The Rams won their NFC rematch with the New Orleans Saints 27-9 last Sunday, knocking quarterback Drew Brees out of the game in the first quarter when defensive lineman Aaron Donald’s hand hit the Saints quarterback’s hand on the follow through of a pass. The tone and complexion of the game changed as Los Angeles was able to contain backup Teddy Bridgewater and limit New Orleans to three field goals on the eight possessions he led.

Sean McVay’s team broke open the game with two touchdowns in a 4:39 span late in the third quarter, with Todd Gurley scoring from four yards and Jared Goff hooking up with Brandin Cooks on a 2-yard scoring toss around a 3-and-out forced by the defense. Both Gurley and Goff were efficient – Gurley had 63 yards on 16 carries while Goff completed 19 of 28 passes for 283 yards and a touchdown.

The Browns broke through in the win column with Monday night’s 23-3 stifling of the New York Jets on the road.

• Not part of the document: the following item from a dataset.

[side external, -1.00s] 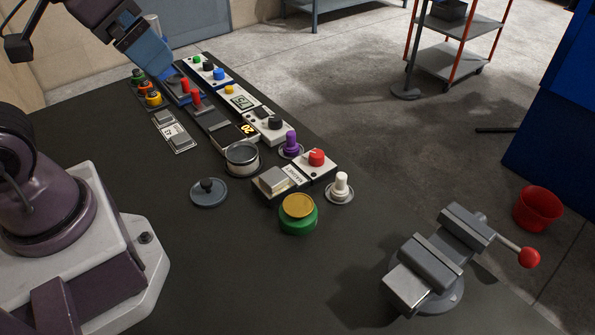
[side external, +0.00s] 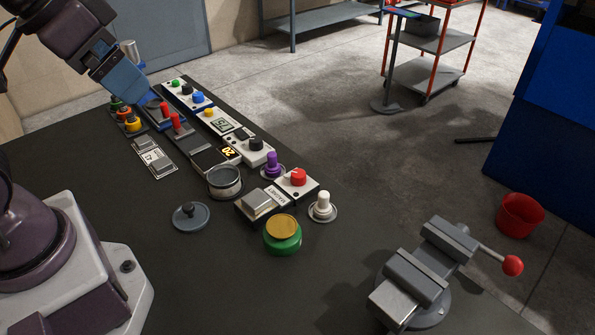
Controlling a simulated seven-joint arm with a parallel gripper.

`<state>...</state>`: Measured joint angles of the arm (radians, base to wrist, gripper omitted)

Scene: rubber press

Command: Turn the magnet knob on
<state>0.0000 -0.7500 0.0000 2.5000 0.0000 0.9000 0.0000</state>
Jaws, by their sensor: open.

Cleveland had little trouble with a New York team starting backup quarterback Trevor Siemian with Sam Darnold sidelined, and defensive end Myles Garrett knocked him out of the game with a hit in the second quarter that resulted in an ankle injury.

From there, the Browns defense simply contained do-everything back Le’Veon Bell as Garrett finished with three of the team’s four sacks. Despite the fact Baker Mayfield threw for 325 yards and hooked up with Odell Beckham Jr. on a career-best 89-yard touchdown catch-and-run, Cleveland’s offense had trouble moving the ball consistently and went just 4 for 13 on third down.

Still, Freddie Kitchens’ team heads into its first home game on national television since 2008 with plenty of momentum – which the Browns will need as they face one of the league’s best teams.

Rams in Review

Perhaps being a year older is being a year wiser for the Rams, who have veered more towards effective than flashy in starting 2-0 for the second straight year. Some of that can be attributed to the return of wide receiver Cooper Kupp, who leads the team with 12 catches for 166 yards after missing the final eight games of last season with a knee injury.

Kupp had five catches for 120 yards against the Saints, including one of 66 yards early in the fourth quarter that set up Goff’s one-yard sneak for Los Angeles’ final touchdown, but his presence also creates a vanilla pre-snap look that allowed McVay to jumble his offensive formations that prevents defenses from making audible switches of their own.

Gurley has also shown no ill-effects from the knee injury that slowed him through the latter parts of 2018 and the postseason, totaling 160 yards and averaging 5.3 yards per carry thus far. McVay also has made it a point to lessen his workload by incorporating backup Malcolm Brown into the offense regularly, and the fifth-year back has chipped in 90 yards while also getting 5.3 per carry.

Los Angeles’ run defense tightened significantly in Week 2 after struggling to contain Christian McCaffrey, keeping Alvin Kamara under wraps and limiting the Saints to 57 rushing yards on 20 carries. The Rams allowed only one run of 10 or more yards versus New Orleans after being gashed for five by the Panthers.

Browns in Review

The Browns are still adjusting to the weight of having actual expectations for the first time in over a decade, and that is most apparent on the offensive side of the ball. No one is questioning Mayfield’s talents or abilities because he has an abundance of both. But it is the impatience and desire of making every play a big-yardage play that has proven challenging for the second-year quarterback – an understandable fault that lessens only with more game experience.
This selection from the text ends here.